The lines to print start at the one containing "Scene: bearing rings" and end at the one containing "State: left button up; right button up"; print them exactly, ends included, and only them.

■ ■ ■ ■ ■

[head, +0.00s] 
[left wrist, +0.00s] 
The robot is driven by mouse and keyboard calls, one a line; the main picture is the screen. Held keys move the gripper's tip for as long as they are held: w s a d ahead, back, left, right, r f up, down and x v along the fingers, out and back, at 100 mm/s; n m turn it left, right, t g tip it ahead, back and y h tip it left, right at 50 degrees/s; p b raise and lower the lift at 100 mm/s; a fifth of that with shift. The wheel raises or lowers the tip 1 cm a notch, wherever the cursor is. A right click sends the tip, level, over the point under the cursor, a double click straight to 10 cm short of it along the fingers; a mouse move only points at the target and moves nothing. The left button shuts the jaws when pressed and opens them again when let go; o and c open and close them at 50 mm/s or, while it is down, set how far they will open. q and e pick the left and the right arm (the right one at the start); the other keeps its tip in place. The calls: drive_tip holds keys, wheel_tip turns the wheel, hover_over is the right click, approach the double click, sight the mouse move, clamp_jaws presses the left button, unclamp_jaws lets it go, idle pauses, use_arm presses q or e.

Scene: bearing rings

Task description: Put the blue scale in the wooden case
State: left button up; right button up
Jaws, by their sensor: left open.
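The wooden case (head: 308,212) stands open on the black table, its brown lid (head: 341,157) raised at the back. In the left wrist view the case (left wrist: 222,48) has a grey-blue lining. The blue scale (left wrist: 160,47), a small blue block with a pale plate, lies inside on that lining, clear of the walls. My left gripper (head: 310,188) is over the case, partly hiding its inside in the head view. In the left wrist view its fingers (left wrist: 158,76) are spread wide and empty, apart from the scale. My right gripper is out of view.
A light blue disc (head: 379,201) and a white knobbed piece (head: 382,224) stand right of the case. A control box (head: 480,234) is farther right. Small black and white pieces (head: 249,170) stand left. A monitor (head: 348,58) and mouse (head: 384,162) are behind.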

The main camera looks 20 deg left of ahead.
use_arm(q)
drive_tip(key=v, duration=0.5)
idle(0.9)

■ ■ ■ ■ ■

▸ **Right answer**
Scene: bearing rings

Task description: Put the blue scale in the wooden case
State: left button up; right button up

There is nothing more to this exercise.